►

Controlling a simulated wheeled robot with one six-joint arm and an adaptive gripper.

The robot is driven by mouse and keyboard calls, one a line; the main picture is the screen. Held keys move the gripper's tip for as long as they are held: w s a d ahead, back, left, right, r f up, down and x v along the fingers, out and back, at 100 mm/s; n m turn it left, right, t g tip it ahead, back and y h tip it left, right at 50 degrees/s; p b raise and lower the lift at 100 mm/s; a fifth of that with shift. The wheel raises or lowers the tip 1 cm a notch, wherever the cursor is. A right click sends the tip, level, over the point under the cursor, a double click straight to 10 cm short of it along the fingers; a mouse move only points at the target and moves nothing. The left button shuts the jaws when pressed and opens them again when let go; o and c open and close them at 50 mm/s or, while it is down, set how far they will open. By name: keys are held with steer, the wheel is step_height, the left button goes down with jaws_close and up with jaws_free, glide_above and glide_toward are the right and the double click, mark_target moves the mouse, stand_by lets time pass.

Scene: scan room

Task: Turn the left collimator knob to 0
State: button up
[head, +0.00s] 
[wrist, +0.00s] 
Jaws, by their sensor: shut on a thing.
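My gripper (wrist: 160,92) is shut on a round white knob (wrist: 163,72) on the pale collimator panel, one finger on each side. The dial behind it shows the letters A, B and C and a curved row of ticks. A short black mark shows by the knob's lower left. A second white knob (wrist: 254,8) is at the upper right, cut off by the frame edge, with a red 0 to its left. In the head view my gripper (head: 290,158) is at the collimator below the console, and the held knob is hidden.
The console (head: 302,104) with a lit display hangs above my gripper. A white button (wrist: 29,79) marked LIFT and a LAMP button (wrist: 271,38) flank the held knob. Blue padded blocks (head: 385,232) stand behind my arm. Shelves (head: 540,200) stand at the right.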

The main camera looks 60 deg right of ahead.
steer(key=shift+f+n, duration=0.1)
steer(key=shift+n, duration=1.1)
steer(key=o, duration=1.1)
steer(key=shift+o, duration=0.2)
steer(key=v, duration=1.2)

◄

TASK PROMPT:
Go through the listing and print each line exactly as it appears.

RESPONSE:
Controlling a simulated wheeled robot with one six-joint arm and an adaptive gripper.

The robot is driven by mouse and keyboard calls, one a line; the main picture is the screen. Held keys move the gripper's tip for as long as they are held: w s a d ahead, back, left, right, r f up, down and x v along the fingers, out and back, at 100 mm/s; n m turn it left, right, t g tip it ahead, back and y h tip it left, right at 50 degrees/s; p b raise and lower the lift at 100 mm/s; a fifth of that with shift. The wheel raises or lowers the tip 1 cm a notch, wherever the cursor is. A right click sends the tip, level, over the point under the cursor, a double click straight to 10 cm short of it along the fingers; a mouse move only points at the target and moves nothing. The left button shuts the jaws when pressed and opens them again when let go; o and c open and close them at 50 mm/s or, while it is down, set how far they will open. By name: keys are held with steer, the wheel is step_height, the left button goes down with jaws_close and up with jaws_free, glide_above and glide_toward are the right and the double click, mark_target moves the mouse, stand_by lets time pass.

Scene: scan room

Task: Turn the left collimator knob to 0
State: button up
[head, +0.00s] 
[wrist, +0.00s] 
Jaws, by their sensor: shut on a thing.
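My gripper (wrist: 160,92) is shut on a round white knob (wrist: 163,72) on the pale collimator panel, one finger on each side. The dial behind it shows the letters A, B and C and a curved row of ticks. A short black mark shows by the knob's lower left. A second white knob (wrist: 254,8) is at the upper right, cut off by the frame edge, with a red 0 to its left. In the head view my gripper (head: 290,158) is at the collimator below the console, and the held knob is hidden.
The console (head: 302,104) with a lit display hangs above my gripper. A white button (wrist: 29,79) marked LIFT and a LAMP button (wrist: 271,38) flank the held knob. Blue padded blocks (head: 385,232) stand behind my arm. Shelves (head: 540,200) stand at the right.

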The main camera looks 60 deg right of ahead.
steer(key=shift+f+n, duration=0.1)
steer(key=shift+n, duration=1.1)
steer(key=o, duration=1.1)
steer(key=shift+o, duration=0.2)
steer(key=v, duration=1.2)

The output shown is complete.